CD Review of Sagarmatha by The Appleseed Cast
The Appleseed Cast: Sagarmatha
Recommended if you like
Explosions in the Sky, The Cure,
Helio Sequence
Label
Militia
The Appleseed Cast:
Sagarmatha

Reviewed by Neil Carver

()

T
he Appleseed Cast may have started out in the late ‘90s, lumped in with the Emo movement, but a decade later, their sound is anything but. Their latest studio release, Sagarmatha (the name of the area in Nepal that contains Mt. Everest, and the name of an international distributor of cannabis seeds – you decide which is more appropriate), is a beautiful, lush work of almost entirely instrumental alt-pop. The album is evocative and ambient without ever forgetting that pop music is supposed to be catchy. When the few vocals do arrive, they serve merely to supplement the music, a perfect grounding element that keeps the effervescent songs from flying too far away.

Sagarmatha opens with "As the Little Things Go" and "A Bright Light" at 8:15 and 7:05, respectively. The first builds over the six minutes of layered guitars and synthesizers to a culminating wash of vocals almost drowned in the music. A solid, driving, straight-ahead drum track never lets the forward momentum drag. Just as the song finishes with a blur of sound, "A Bright Light" picks up like a second movement, almost a mirror image of the first. Solid pop melodies and plaintive lyrics repeating "one bright light is all" buried under a wave of distorted guitar leads to the music slowly peeling away to reveal elegant strumming and spacey keyboards carried by a simple, but perfectly placed machine rhythm. "A Bright Light" also ends in a wash of sound, but with a quieter, more embracing feel that says, "Okay… you’re here now."

"The Road West," the third track and another eight-minute number, is the most meditative song on the album. It is structured like three different songs, a dark and ambient piece that breaks on the rocks of some hard, distorted guitars, only to fall back into the calm of a sparkling melody that plays like sunshine on water. This sense of multiple acts within a song works throughout the album, each act complementing and reinforcing the other so that no words are necessary to take you on the journey this road delivers.

The only real pop single on the album is the fourth track, "The Summer Before," and it’s the anomaly, being only three minutes long and constructed with the standard stanza and refrain format. Yet it’s the perfect single for this album, because it captures its spirit, providing something radio-friendly that doesn’t compromise what Sagarmatha is really all about.
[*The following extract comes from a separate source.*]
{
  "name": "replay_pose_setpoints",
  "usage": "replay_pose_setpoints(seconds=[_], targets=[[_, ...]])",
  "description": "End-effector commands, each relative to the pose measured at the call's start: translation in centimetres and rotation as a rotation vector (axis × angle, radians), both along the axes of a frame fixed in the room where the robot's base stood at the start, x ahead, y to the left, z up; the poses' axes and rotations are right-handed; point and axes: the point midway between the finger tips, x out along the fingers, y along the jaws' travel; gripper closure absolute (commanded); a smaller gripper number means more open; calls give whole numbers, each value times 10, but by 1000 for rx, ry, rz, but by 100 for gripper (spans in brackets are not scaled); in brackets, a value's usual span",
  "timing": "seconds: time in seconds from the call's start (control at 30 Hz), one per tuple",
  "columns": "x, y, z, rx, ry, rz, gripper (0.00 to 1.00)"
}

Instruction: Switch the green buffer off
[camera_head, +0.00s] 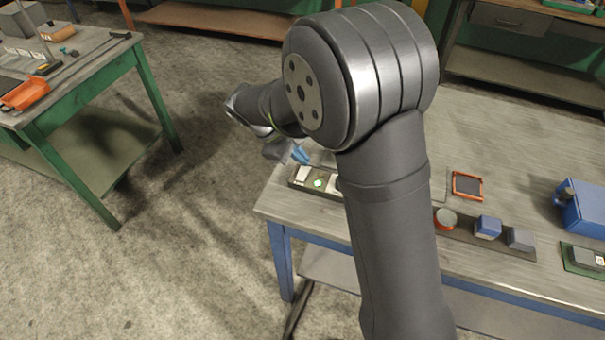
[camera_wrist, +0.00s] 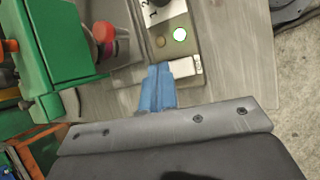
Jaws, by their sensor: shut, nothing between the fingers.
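A small switch panel (camera_head: 297,184) lies at the left end of the grey bench, partly hidden by my arm. Its lamp (camera_head: 318,183) glows green; the lamp (camera_wrist: 180,34) also shows in the wrist view, beside a small round dark part (camera_wrist: 160,42). A pale block (camera_wrist: 186,68) sits at the panel's near end. My gripper (camera_head: 300,154) is shut and empty. Its blue fingertips (camera_wrist: 158,72) overlap the panel's near end in the wrist view; I cannot tell whether they touch it. A green machine body (camera_wrist: 60,45), possibly the buffer, stands left of the panel there.
A red knob-like part (camera_wrist: 104,34) stands beside the green body. A green-legged table (camera_head: 95,65) stands left across open floor.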

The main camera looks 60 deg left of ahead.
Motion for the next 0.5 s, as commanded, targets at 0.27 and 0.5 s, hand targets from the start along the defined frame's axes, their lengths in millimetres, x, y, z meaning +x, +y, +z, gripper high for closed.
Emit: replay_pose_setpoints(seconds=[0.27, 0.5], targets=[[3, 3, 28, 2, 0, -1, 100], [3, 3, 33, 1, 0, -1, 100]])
The last half of the album is nearly all instrumental, perhaps taking influence from the likes of Explosions in the Sky or Godspeed You Black Emperor! as much as the Cure or Cocteau Twins. They impressively mix expansive, multilayered instruments with sparse and minimalist electronics (which make "Like a Locus" a standout trip-hop-esque dance number), then wrap it all up beautifully with the most passionate and aggressive of tracks. "An Army of Fireflies" just drips with Disintegration influences, using pounding drums and dueling guitars to speak instead of Robert Smith’s vocals.

Whatever the Appleseed Cast has been in the past (Midwest post rock… what?) they have truly transformed themselves into a band that creates fascinating soundscapes that may be experimental, but never fail to hook you with their unspoken story. Highly recommended.